-- Input data --
begin

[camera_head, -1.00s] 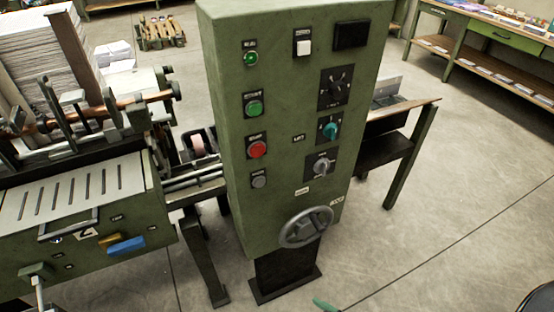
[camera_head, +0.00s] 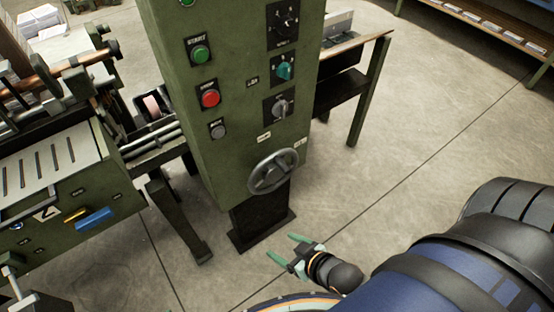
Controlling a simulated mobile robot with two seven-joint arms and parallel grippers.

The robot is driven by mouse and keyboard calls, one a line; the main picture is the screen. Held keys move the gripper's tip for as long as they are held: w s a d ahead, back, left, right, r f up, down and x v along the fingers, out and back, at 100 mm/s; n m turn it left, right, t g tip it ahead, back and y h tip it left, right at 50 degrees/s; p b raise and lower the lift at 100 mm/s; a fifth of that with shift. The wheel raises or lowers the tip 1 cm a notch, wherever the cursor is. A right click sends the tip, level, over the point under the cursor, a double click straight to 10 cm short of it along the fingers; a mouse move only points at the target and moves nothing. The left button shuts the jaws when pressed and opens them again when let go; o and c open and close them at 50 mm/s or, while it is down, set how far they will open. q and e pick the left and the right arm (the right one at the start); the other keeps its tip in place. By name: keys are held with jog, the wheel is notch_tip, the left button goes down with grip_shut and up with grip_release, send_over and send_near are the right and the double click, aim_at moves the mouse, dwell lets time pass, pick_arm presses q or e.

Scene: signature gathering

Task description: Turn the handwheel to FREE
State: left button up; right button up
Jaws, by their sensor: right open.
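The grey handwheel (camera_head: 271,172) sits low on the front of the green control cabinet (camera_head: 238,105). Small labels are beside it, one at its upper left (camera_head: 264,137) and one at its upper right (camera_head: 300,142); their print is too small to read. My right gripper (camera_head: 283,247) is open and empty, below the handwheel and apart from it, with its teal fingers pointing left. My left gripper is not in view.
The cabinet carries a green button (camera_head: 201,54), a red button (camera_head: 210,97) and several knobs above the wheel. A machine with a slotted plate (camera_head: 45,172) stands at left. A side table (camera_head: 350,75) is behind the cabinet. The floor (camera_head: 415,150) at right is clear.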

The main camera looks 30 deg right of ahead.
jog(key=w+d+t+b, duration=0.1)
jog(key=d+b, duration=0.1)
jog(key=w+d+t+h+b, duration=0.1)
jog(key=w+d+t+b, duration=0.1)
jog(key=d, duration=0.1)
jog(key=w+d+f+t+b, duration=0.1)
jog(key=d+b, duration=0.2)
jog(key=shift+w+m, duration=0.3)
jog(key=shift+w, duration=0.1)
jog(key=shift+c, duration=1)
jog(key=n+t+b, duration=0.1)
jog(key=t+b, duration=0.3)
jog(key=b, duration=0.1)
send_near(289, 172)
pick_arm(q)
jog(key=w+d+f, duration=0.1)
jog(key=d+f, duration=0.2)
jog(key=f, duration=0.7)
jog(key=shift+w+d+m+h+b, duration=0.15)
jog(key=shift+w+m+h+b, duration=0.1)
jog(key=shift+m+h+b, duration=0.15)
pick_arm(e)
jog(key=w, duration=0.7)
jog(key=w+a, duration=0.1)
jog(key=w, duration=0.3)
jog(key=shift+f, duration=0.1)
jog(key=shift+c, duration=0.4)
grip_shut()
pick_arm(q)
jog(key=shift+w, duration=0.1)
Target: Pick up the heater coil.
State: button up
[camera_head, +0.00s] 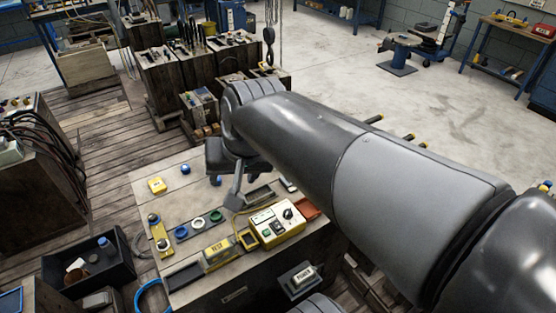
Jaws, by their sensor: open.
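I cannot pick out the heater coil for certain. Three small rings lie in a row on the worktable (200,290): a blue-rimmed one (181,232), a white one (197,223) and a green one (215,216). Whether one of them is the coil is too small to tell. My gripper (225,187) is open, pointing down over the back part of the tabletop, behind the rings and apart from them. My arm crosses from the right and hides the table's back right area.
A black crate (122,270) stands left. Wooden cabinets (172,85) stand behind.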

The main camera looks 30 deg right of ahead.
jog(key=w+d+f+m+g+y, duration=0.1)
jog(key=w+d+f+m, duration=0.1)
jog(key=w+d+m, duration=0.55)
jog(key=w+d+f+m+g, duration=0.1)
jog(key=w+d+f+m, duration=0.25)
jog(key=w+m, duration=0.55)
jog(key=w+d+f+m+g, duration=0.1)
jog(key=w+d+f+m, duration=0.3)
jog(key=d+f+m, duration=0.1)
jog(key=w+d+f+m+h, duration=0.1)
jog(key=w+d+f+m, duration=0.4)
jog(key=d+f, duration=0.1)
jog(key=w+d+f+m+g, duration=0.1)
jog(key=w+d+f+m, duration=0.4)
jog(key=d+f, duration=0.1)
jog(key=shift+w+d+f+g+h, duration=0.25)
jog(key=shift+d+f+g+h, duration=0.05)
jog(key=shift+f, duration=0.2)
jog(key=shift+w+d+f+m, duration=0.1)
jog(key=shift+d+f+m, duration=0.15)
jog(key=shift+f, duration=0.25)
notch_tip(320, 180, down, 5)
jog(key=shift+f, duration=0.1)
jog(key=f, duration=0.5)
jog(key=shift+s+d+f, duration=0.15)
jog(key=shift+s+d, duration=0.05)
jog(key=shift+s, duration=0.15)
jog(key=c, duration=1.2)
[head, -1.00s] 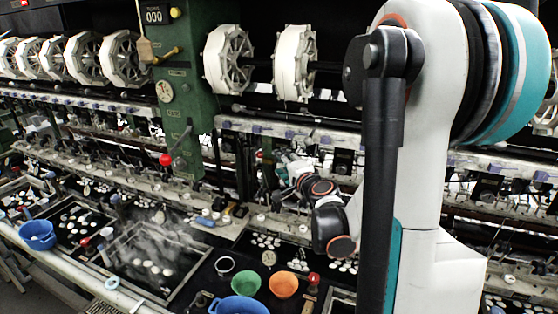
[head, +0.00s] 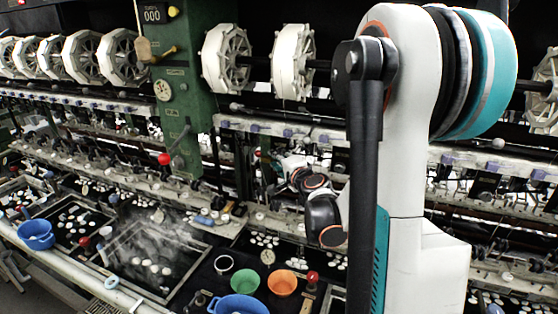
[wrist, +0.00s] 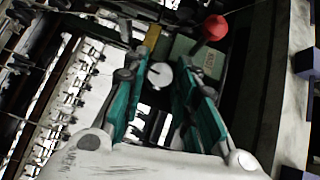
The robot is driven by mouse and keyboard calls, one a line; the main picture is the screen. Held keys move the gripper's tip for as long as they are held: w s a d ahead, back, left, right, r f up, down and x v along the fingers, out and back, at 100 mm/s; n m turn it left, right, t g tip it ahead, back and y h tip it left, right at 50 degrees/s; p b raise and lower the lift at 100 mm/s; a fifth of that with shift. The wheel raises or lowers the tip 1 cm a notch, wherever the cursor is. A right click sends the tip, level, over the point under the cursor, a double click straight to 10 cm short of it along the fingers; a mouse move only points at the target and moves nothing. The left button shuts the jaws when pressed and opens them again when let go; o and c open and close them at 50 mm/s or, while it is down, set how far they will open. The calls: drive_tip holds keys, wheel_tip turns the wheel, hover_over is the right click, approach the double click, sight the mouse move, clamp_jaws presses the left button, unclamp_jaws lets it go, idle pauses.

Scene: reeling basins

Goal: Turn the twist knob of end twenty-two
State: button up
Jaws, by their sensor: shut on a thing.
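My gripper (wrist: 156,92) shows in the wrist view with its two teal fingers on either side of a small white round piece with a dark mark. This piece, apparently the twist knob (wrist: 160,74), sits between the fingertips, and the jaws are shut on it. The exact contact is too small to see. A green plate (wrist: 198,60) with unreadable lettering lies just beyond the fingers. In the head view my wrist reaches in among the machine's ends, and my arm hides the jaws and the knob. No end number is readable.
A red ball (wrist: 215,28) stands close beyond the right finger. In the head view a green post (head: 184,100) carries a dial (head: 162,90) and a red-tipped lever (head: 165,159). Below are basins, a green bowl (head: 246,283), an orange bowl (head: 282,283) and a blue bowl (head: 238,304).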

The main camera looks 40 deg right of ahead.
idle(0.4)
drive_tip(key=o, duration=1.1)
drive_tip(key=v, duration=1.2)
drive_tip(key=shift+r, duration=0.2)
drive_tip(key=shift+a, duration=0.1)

end

-- Given problem --
Quote the records in their entirety, keeping the wording exact and excluding pictures.

-- Response to this task --
[camera_head, -1.00s] 
[camera_head, +0.00s] 
Controlling a simulated mobile robot with two seven-joint arms and parallel grippers.

The robot is driven by mouse and keyboard calls, one a line; the main picture is the screen. Held keys move the gripper's tip for as long as they are held: w s a d ahead, back, left, right, r f up, down and x v along the fingers, out and back, at 100 mm/s; n m turn it left, right, t g tip it ahead, back and y h tip it left, right at 50 degrees/s; p b raise and lower the lift at 100 mm/s; a fifth of that with shift. The wheel raises or lowers the tip 1 cm a notch, wherever the cursor is. A right click sends the tip, level, over the point under the cursor, a double click straight to 10 cm short of it along the fingers; a mouse move only points at the target and moves nothing. The left button shuts the jaws when pressed and opens them again when let go; o and c open and close them at 50 mm/s or, while it is down, set how far they will open. q and e pick the left and the right arm (the right one at the start); the other keeps its tip in place. By name: keys are held with jog, the wheel is notch_tip, the left button goes down with grip_shut and up with grip_release, send_over and send_near are the right and the double click, aim_at moves the mouse, dwell lets time pass, pick_arm presses q or e.

Scene: signature gathering

Task description: Turn the handwheel to FREE
State: left button up; right button up
Jaws, by their sensor: right open.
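The grey handwheel (camera_head: 271,172) sits low on the front of the green control cabinet (camera_head: 238,105). Small labels are beside it, one at its upper left (camera_head: 264,137) and one at its upper right (camera_head: 300,142); their print is too small to read. My right gripper (camera_head: 283,247) is open and empty, below the handwheel and apart from it, with its teal fingers pointing left. My left gripper is not in view.
The cabinet carries a green button (camera_head: 201,54), a red button (camera_head: 210,97) and several knobs above the wheel. A machine with a slotted plate (camera_head: 45,172) stands at left. A side table (camera_head: 350,75) is behind the cabinet. The floor (camera_head: 415,150) at right is clear.

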The main camera looks 30 deg right of ahead.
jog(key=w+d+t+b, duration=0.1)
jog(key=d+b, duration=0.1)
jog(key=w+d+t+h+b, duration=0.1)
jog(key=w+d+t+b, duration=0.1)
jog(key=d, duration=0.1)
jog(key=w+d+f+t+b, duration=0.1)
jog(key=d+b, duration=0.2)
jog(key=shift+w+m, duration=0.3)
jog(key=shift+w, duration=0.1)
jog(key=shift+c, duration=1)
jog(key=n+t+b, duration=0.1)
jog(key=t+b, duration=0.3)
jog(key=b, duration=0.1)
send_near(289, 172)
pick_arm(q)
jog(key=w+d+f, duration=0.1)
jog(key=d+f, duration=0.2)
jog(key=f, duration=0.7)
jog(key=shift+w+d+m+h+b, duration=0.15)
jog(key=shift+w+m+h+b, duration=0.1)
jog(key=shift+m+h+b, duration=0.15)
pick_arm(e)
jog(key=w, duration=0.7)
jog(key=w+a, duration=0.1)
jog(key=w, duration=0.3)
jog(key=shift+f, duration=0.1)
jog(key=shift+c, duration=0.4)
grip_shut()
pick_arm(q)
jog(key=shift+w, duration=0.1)
Target: Pick up the heater coil.
State: button up
[camera_head, +0.00s] 
Jaws, by their sensor: open.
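I cannot pick out the heater coil for certain. Three small rings lie in a row on the worktable (200,290): a blue-rimmed one (181,232), a white one (197,223) and a green one (215,216). Whether one of them is the coil is too small to tell. My gripper (225,187) is open, pointing down over the back part of the tabletop, behind the rings and apart from them. My arm crosses from the right and hides the table's back right area.
A black crate (122,270) stands left. Wooden cabinets (172,85) stand behind.

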The main camera looks 30 deg right of ahead.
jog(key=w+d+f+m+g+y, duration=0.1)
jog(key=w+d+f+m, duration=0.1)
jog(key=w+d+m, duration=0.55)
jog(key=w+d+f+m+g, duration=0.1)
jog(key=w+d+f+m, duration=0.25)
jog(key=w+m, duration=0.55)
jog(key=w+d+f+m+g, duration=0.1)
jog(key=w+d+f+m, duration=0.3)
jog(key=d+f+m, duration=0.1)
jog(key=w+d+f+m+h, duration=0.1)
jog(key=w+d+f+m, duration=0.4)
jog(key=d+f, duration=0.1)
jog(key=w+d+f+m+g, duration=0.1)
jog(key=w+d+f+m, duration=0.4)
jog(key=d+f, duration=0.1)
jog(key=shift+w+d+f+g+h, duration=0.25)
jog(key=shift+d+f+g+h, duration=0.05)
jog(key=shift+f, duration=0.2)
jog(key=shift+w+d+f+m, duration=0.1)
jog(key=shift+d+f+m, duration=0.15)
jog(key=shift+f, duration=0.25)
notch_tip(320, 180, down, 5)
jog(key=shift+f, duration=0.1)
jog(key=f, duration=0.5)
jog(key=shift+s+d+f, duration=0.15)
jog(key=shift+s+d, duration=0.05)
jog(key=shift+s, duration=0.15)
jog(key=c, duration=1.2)
[head, -1.00s] 
[head, +0.00s] 
[wrist, +0.00s] 
The robot is driven by mouse and keyboard calls, one a line; the main picture is the screen. Held keys move the gripper's tip for as long as they are held: w s a d ahead, back, left, right, r f up, down and x v along the fingers, out and back, at 100 mm/s; n m turn it left, right, t g tip it ahead, back and y h tip it left, right at 50 degrees/s; p b raise and lower the lift at 100 mm/s; a fifth of that with shift. The wheel raises or lowers the tip 1 cm a notch, wherever the cursor is. A right click sends the tip, level, over the point under the cursor, a double click straight to 10 cm short of it along the fingers; a mouse move only points at the target and moves nothing. The left button shuts the jaws when pressed and opens them again when let go; o and c open and close them at 50 mm/s or, while it is down, set how far they will open. The calls: drive_tip holds keys, wheel_tip turns the wheel, hover_over is the right click, approach the double click, sight the mouse move, clamp_jaws presses the left button, unclamp_jaws lets it go, idle pauses.

Scene: reeling basins

Goal: Turn the twist knob of end twenty-two
State: button up
Jaws, by their sensor: shut on a thing.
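My gripper (wrist: 156,92) shows in the wrist view with its two teal fingers on either side of a small white round piece with a dark mark. This piece, apparently the twist knob (wrist: 160,74), sits between the fingertips, and the jaws are shut on it. The exact contact is too small to see. A green plate (wrist: 198,60) with unreadable lettering lies just beyond the fingers. In the head view my wrist reaches in among the machine's ends, and my arm hides the jaws and the knob. No end number is readable.
A red ball (wrist: 215,28) stands close beyond the right finger. In the head view a green post (head: 184,100) carries a dial (head: 162,90) and a red-tipped lever (head: 165,159). Below are basins, a green bowl (head: 246,283), an orange bowl (head: 282,283) and a blue bowl (head: 238,304).

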The main camera looks 40 deg right of ahead.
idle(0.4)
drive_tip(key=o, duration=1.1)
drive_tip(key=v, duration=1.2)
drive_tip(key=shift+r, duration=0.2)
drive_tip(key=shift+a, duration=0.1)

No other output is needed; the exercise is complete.